The Dehradun-based Kaushal told Express over phone on Sunday that Rajapaksa had phoned him to request him join the team of human rights experts, who will advice the commission when their advise is sought.

Asked if he will accept the invitation, he said that he is still to get anything in writing from the Lankan government, but said that he is keen to join. “I will definitely accept. I believe that the Sri Lankan government has  faith in me.  I have trained a number of Lankans, including Tamils, in human rights. About 20 Lankans have so far attended the 10-month course in human rights at my organisation the Rural Litigation and Entitlement Kendra (RLEK),” Kaushal said.  

Asked if the Government of India will approve of his involvement in the Lankan panel, he said: “I know that the government of India will not like it. But I will go, whether they like it or not. I am not on the payroll of the Indian government.”  

He had met President Rajapaksa three or four times in India and Colombo. “In fact, Rajapaksa’s first visit to India in 1999, was at my invitation. I was holding a seminar on tribal rights and Rajapaksa attended it as the Lankan Minster of Labour and fisheries. He also gave a number of lectures here. I had met him Colombo during his first term as President,” Kaushal said.

Bid to Outdo UN     

In a bid to out do the UN investigative panel on war crimes in Lanka, Rajapaksa last week announced his decision to expand the panel of experts from three to six.

Media reports said that the new entrants will be from India, Japan and Pakistan. Presently, there are three members, all of them from the West.
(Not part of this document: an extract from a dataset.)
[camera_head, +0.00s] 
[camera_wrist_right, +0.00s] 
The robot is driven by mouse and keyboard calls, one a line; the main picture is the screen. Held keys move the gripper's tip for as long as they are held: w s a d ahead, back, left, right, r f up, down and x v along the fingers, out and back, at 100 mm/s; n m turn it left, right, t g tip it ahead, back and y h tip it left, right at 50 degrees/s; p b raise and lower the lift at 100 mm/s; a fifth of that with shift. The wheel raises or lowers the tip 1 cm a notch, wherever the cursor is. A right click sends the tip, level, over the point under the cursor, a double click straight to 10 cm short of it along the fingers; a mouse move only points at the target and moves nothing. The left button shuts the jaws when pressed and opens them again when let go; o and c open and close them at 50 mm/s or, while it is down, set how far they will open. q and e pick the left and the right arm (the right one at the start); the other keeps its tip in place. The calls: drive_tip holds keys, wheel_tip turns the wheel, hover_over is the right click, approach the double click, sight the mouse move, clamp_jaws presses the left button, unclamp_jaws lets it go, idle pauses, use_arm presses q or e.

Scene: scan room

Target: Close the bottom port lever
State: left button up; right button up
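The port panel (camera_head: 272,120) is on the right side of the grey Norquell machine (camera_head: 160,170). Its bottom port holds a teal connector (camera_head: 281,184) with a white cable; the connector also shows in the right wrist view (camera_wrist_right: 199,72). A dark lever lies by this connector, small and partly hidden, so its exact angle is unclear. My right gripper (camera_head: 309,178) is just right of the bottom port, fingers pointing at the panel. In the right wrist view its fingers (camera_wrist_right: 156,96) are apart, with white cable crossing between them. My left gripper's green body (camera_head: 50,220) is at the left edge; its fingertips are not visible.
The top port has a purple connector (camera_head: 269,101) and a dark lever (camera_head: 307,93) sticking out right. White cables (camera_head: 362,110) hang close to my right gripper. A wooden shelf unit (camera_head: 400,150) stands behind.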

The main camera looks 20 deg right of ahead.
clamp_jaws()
They are:  Sir Desmond de Silva (UK), Sir Geoffrey Nice (UK), and Dr.David Crane (US), all lawyers of repute who had taken part in trials of alleged war criminals.

The UN Office of the High Commissioner for Human Rights panel has ex-Finnish President Martti Ahtsaari, former New Zealand judge Silvia Cartwright, and former president of the Human Rights Commission of Pakistan, Asma Jahangir.